The history behind the various base addresses is as follows:
- the area starting at A0000h was set aside for video frame buffers in general (see Who set the 640K limit?)
- MDA used 4KiB starting at B0000h (out of 16KiB reserved, and 32KiB occupied in practice because of partial address decoding in the MDA)
- CGA used 16KiB starting at B8000h (see also Who decides what is the memory address that the CGA video buffer will be mapped to?)
- EGA introduced modes based at A0000h, using planes of up to 64KiB, depending on the amount of memory installed; this wasn’t backward-compatible with MDA or CGA, so a new address was chosen
I don’t know why the MDA and CGA base addresses were chosen in the B0000h bank rather than A0000h; but there is a useful side-effect to the choice: MDA and non-MDA modes can be used in parallel, which enables dual-monitor setups.

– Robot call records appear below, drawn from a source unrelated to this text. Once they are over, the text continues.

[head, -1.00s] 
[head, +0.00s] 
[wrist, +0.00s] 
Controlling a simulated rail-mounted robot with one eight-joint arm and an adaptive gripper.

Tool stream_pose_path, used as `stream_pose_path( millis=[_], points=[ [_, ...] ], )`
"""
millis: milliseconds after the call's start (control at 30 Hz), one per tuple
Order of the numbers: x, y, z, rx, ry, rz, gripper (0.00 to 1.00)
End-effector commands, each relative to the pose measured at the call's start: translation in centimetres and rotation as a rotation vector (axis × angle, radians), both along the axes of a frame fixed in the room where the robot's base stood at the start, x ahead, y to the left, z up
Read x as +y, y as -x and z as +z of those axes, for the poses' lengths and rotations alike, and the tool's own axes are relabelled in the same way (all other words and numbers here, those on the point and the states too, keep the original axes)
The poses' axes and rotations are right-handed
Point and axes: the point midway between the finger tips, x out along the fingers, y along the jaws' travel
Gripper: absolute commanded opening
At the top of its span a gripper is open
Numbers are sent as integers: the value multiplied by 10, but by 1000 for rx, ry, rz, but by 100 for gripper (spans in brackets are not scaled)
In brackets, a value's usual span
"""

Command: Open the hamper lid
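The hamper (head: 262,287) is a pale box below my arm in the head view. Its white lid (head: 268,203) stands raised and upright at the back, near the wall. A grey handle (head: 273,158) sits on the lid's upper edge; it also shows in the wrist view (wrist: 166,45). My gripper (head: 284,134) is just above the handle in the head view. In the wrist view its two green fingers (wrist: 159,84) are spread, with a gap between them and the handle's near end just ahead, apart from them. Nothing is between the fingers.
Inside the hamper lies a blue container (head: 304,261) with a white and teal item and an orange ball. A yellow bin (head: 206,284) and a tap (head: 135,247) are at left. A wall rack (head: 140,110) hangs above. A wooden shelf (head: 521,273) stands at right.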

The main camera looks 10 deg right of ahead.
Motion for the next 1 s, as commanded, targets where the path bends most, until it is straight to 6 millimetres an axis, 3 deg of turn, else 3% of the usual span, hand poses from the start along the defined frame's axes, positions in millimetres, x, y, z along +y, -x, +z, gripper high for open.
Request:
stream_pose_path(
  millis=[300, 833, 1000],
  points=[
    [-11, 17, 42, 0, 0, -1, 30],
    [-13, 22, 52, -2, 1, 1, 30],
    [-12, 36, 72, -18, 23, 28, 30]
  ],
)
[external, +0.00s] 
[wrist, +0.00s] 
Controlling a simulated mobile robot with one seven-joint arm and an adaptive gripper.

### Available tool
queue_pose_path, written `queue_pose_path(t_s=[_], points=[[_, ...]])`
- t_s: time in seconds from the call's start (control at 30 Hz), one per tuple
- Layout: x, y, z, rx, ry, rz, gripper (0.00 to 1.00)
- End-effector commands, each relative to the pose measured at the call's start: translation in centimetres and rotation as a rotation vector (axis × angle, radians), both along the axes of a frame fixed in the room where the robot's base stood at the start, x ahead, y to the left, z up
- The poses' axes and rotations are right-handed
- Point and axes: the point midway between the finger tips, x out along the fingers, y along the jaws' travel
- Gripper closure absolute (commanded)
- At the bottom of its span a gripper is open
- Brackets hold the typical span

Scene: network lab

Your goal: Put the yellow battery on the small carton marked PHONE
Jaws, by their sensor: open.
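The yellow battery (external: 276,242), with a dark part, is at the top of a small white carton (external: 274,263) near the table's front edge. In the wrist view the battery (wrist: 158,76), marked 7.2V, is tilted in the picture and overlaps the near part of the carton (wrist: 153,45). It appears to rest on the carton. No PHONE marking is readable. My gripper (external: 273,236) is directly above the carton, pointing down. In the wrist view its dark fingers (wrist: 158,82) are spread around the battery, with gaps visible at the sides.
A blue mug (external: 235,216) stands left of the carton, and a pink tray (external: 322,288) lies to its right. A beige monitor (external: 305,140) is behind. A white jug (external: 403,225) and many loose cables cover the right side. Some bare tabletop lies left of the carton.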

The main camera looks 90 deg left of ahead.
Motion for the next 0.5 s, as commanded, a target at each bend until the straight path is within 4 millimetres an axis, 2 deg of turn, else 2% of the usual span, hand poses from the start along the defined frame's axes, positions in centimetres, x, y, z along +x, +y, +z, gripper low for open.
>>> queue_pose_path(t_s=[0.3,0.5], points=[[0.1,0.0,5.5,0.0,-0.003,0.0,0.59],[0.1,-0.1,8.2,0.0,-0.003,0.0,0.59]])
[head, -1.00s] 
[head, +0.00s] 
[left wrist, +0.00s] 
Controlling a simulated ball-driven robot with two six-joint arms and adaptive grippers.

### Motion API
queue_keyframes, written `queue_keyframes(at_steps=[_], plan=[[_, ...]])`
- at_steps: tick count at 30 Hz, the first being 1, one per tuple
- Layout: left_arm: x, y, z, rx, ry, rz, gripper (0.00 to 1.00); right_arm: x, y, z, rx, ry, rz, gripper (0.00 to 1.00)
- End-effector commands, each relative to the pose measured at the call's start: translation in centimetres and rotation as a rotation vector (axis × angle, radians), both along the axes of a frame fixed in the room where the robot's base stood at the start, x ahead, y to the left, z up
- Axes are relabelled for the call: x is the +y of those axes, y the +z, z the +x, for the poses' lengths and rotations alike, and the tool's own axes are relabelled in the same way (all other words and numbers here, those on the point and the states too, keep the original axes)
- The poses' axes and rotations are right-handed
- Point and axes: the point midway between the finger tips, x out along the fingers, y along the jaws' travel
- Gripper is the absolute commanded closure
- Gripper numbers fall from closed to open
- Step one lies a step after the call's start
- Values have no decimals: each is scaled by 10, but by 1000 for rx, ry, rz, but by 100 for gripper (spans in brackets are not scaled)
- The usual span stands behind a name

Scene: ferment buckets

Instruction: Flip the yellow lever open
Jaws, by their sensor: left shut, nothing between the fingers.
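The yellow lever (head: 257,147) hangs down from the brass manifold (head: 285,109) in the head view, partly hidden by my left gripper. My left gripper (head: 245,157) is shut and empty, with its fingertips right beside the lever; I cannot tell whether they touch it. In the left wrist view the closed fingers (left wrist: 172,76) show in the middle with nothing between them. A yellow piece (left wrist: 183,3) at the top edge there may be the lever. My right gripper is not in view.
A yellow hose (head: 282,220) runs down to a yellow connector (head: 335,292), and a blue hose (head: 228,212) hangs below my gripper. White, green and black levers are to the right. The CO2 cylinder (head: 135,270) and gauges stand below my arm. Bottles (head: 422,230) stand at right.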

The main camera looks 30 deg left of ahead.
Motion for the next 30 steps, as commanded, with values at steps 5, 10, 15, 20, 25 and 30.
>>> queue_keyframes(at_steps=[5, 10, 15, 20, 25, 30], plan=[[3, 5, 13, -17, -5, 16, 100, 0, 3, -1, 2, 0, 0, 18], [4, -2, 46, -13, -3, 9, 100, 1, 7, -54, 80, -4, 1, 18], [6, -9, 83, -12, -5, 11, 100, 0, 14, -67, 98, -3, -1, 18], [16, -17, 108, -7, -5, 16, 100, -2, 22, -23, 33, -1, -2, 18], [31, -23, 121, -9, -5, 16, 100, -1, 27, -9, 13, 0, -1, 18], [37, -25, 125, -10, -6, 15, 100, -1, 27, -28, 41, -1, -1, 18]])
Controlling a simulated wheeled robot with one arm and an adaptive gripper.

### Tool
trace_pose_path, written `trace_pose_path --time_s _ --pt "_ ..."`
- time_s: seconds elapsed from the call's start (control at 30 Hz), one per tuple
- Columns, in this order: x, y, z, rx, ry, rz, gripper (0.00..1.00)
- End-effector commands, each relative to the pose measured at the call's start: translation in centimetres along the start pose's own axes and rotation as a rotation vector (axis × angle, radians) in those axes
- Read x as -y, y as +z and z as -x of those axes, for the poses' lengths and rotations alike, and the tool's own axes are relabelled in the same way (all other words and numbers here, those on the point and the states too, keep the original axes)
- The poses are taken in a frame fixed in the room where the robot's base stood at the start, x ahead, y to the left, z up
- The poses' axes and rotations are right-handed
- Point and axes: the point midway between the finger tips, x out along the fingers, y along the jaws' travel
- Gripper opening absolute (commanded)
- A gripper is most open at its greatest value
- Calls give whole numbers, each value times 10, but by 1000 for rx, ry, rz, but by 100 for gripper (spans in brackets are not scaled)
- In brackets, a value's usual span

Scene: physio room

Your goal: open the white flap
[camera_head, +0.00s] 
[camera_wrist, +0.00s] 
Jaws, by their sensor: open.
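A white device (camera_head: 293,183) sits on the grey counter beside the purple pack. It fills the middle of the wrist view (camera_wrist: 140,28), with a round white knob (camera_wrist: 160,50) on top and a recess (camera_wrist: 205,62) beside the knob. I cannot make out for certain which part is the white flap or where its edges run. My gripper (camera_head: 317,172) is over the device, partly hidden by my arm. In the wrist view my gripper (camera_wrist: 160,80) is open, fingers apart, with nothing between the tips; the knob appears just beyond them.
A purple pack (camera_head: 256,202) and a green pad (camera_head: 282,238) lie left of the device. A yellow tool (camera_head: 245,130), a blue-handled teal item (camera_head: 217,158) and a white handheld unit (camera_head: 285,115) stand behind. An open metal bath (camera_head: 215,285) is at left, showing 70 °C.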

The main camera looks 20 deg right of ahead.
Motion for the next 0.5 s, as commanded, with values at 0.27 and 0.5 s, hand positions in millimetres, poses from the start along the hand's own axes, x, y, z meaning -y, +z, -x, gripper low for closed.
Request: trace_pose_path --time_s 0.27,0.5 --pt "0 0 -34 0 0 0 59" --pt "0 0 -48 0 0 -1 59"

Thanks to the non-overlapping display buffers, and to the non-overlapping I/O port ranges (3B0h–3BBh for MDA, 3D0h–3DFh for CGA; EGA adds 3C0h–3CFh), a variety of combinations are possible, starting with CGA and MDA in the original IBM PC (John Elliott’s “Dual-Head Operation on a Vintage PC” gives details). “Common” uses of this feature included displaying a running program on the colour screen and a debugger on the monochrome screen (even under Windows), or a CAD render on the colour screen and UI on the monochrome screen.
Aside from dual-monitor use, the combination of features provided on the MDA and CGA required different ports and memory addresses to be used. On PCs at the time, there was no central coordination of address assignment; each card in the system was equal on the bus, for both memory addresses and I/O ports, and chose which addresses it responded to. The original MDA also included a parallel port; even if dual displays weren’t envisioned, users buying a PC with MDA and later installing CGA might want to keep their MDA to connect their printer. If the MDA and CGA buffers or port ranges overlapped, the system wouldn’t behave correctly; it was probably simpler to map the adapters to separate ranges rather than add jumpers to choose which card “owned” the relevant addresses (as seen on EGA).
Dual-monitor use seems to have been an intentional decision; at least, it is mentioned in the original IBM PC Technical Reference, in the DIP switch settings for monitor type selection (the MDA setting is listed as “IBM monochrome display or both types of display adapters”; PCs with dual monitors used the monochrome monitor as their primary display). The comments on dual-adapter purchases in the internal IBM PC Q&A suggests that simultaneous dual-monitor use wasn’t a well-known feature however, at least not in 1981. Since the MDA also hosted the parallel port, PCs with both MDA and CGA weren’t unusualunheard of, but most CGA-equipped PCs would only have a single, colour, monitor (and switches configured for CGA-only operation). (A separate card providing only a parallel port was also available.)
Bear in mind that the PC wasn’t really designed as a family of computers, and didn’t have an expansion-ready high-performance API of any kind, so many of its implementation details became features, simultaneously sub-optimal and locked-in for a long time.